● **Exercise details**:
Report only the number of lines that hold the word "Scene".
──────── Task data
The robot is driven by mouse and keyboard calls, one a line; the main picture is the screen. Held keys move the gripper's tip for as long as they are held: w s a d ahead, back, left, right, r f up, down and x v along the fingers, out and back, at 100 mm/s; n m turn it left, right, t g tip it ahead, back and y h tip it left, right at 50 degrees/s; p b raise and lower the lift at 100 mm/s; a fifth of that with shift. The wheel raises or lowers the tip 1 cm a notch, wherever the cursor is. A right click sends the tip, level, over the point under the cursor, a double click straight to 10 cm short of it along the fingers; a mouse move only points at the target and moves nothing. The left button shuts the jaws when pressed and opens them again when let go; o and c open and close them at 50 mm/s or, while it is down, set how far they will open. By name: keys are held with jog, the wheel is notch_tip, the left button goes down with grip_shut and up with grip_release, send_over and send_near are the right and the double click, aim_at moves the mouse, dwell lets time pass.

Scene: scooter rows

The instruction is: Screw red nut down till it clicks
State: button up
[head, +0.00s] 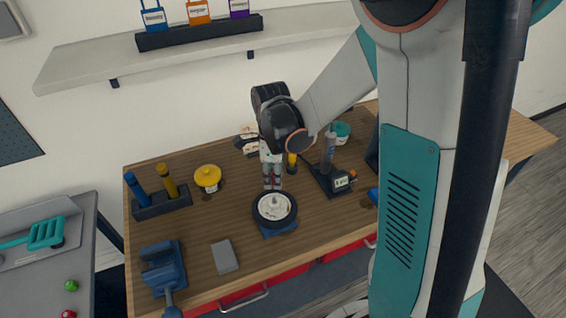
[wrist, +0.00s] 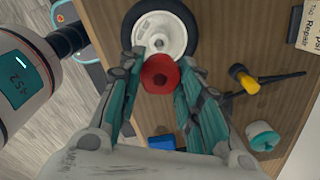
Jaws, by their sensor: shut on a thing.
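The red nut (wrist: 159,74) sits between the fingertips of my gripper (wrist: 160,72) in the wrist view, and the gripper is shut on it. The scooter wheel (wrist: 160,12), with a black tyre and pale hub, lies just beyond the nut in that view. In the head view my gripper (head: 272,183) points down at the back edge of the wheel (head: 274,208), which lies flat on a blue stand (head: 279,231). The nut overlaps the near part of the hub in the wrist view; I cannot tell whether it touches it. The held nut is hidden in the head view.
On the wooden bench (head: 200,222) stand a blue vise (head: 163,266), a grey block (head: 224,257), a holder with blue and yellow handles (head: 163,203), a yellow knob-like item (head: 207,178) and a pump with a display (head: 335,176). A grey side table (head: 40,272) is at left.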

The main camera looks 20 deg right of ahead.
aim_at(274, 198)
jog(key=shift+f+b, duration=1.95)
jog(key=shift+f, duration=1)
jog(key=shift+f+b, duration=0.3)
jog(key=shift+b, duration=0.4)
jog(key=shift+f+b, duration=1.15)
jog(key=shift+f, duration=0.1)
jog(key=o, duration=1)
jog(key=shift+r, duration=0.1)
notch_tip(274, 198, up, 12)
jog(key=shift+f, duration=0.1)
────────────────
──────── Task data
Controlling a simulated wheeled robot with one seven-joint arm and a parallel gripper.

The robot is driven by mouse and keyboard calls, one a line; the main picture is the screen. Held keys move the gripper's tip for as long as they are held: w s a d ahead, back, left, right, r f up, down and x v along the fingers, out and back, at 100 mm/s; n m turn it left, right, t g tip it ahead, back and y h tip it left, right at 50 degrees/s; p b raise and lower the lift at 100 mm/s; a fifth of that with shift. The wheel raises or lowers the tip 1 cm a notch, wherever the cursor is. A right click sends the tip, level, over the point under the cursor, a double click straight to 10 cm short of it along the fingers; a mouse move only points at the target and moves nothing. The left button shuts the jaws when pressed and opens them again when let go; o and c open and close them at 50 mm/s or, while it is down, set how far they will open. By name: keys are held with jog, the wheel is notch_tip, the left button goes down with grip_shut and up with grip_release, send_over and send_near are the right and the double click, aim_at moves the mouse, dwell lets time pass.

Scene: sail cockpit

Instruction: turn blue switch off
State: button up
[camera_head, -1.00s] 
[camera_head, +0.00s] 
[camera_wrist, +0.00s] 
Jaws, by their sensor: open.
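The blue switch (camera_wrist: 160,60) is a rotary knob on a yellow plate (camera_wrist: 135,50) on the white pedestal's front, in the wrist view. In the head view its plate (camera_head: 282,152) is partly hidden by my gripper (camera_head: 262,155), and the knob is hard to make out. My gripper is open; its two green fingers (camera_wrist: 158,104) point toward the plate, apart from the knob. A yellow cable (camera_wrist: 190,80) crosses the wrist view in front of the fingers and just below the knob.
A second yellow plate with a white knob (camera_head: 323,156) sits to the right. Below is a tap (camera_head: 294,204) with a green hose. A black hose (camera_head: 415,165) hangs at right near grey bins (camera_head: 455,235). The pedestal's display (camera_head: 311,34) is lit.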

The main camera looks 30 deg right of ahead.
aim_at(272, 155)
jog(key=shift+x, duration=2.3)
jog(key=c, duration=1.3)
────────────────
● **The result**:
2